No primeiro plano Seymour Hoffman fode, pouco depois fala do charro que fumou, mais tarde vemo-lo a beber, a fumar incontáveis cigarros, a snifar cocaína, a injectar-se de heroína, a matar e a morrer. Ver Before the Devil Knows You’re Dead (Antes que o Diabo Saiba que Morreste, 2007) não é uma experiência agradável, muito menos é revê-lo à luz destes dias de luto em que cada palavra que Hoffman diz, cada gesto que faz, cada olhar ou berro que lança são ainda mais (se isso é sequer possível) perfurantes que da primeira vez. Acima de tudo o que dói é perceber que talvez fosse mesmo assim, nessa vertigem constante, que o actor se conseguia superar. Entristece percebermos que para nosso deleite o homem se destruía aos poucos, que para ser o melhor actor vivo teve que o deixar de ser.
Há, no entanto, uma finura no Andy de Hoffman, neste filme, que é a todos os modos desarmante, um exercício de espelhos – uma construção de fachadas – onde sentimos sempre esse jogo. Aquele Andy é diferente para cada um dos outros personagens, e não deixa de ser uno. Hoffman constrói aqui um homem que está constantemente em personagem, sem que nos pareça nunca personagem, mas sempre homem. E por isso tanto o vemos doce e risonho, deprimido e revoltado, agressivo e assassino, ou ainda frágil e triste; nesse leque de interpretações que nos fomos habituando a conhecer-lhe – todas num só homem, sem nunca sentirmos um esforço, como se assim lhe fosse natural. Feito extraordinário, para dizer o mínimo. Mas talvez fosse inevitável, se calhar era mesmo assim que tinha que ser, extraordinário. E com Lumet à direcção – no seu derradeiro filme – não podia ser doutra forma.

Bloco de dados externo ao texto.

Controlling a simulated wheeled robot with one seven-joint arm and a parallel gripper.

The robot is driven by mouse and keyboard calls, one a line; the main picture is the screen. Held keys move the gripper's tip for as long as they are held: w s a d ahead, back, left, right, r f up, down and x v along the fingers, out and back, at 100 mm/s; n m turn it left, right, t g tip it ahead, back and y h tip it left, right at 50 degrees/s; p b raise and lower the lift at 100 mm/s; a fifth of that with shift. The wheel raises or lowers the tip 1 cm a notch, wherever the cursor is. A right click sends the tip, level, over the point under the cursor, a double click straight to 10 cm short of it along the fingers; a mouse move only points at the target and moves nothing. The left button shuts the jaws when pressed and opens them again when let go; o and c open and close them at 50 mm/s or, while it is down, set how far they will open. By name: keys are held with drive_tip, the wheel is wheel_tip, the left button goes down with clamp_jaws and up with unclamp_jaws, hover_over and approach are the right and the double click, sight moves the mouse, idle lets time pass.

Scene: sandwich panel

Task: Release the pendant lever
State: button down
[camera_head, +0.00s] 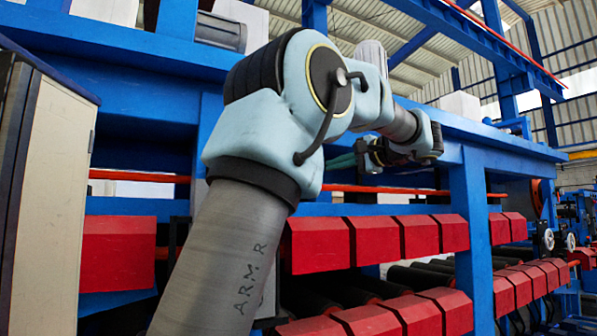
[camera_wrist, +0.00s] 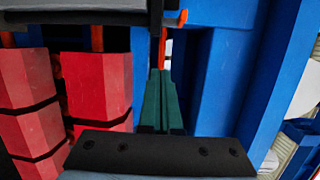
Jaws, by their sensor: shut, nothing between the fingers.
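My gripper shows in the wrist view as two dark green fingers (camera_wrist: 161,74) lying side by side, shut and empty. In the head view, part of my gripper (camera_head: 362,151) shows beside the blue frame, above the red blocks, partly hidden by my arm. I cannot make out the pendant lever for certain in either view. A small orange-red piece (camera_wrist: 182,18) shows near the top of the wrist view, beyond and slightly right of the fingertips; I cannot tell whether it belongs to the lever.
Rows of red blocks (camera_head: 374,241) run along the blue machine frame (camera_head: 466,215). A red rod (camera_head: 140,177) crosses the frame above the blocks. A pale cabinet (camera_head: 48,215) stands close on the left. In the wrist view, a blue post (camera_wrist: 262,85) rises right of the fingers.

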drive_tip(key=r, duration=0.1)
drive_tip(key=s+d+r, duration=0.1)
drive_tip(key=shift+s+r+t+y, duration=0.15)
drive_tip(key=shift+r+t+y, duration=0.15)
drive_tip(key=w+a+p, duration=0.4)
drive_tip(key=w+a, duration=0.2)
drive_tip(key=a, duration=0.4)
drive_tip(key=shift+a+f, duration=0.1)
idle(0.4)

May you be in heaven half an hour before the devil knows you’re dead.
Ricardo Vieira Lisboa
Nestes dias de luto a tentação mais imediata seria lembrar aqui as personagens que, na minha cabeça, mais próximo estariam do homem que terá sido Philip Seymour Hoffman. A imagem do enfermeiro de Magnolia (Magnólia, 1999) seria a primeira a vir-me ao espírito, mas a tentação de pensar que há “um” verdadeiro Philip Seymour Hoffman não só é desmentida pela sua obra como, tem-se lido nestes dias, pela sua vida. Hoffman era um homem bom, mas a compulsão de um vício reincidente acabou por ditar o seu fim. O actor terá nos últimos tempos prenunciado junto de amigos a sua própria morte. Hoffman acabou vencido pela sua pulsão destrutiva. O pormenor sórdido das 50 doses de heroína, que foram encontradas pela polícia no seu apartamento, sinaliza a presença excessiva do adereço que estava – como sempre esteve… – ali para lhe roubar a vida, 50 vezes se fosse possível.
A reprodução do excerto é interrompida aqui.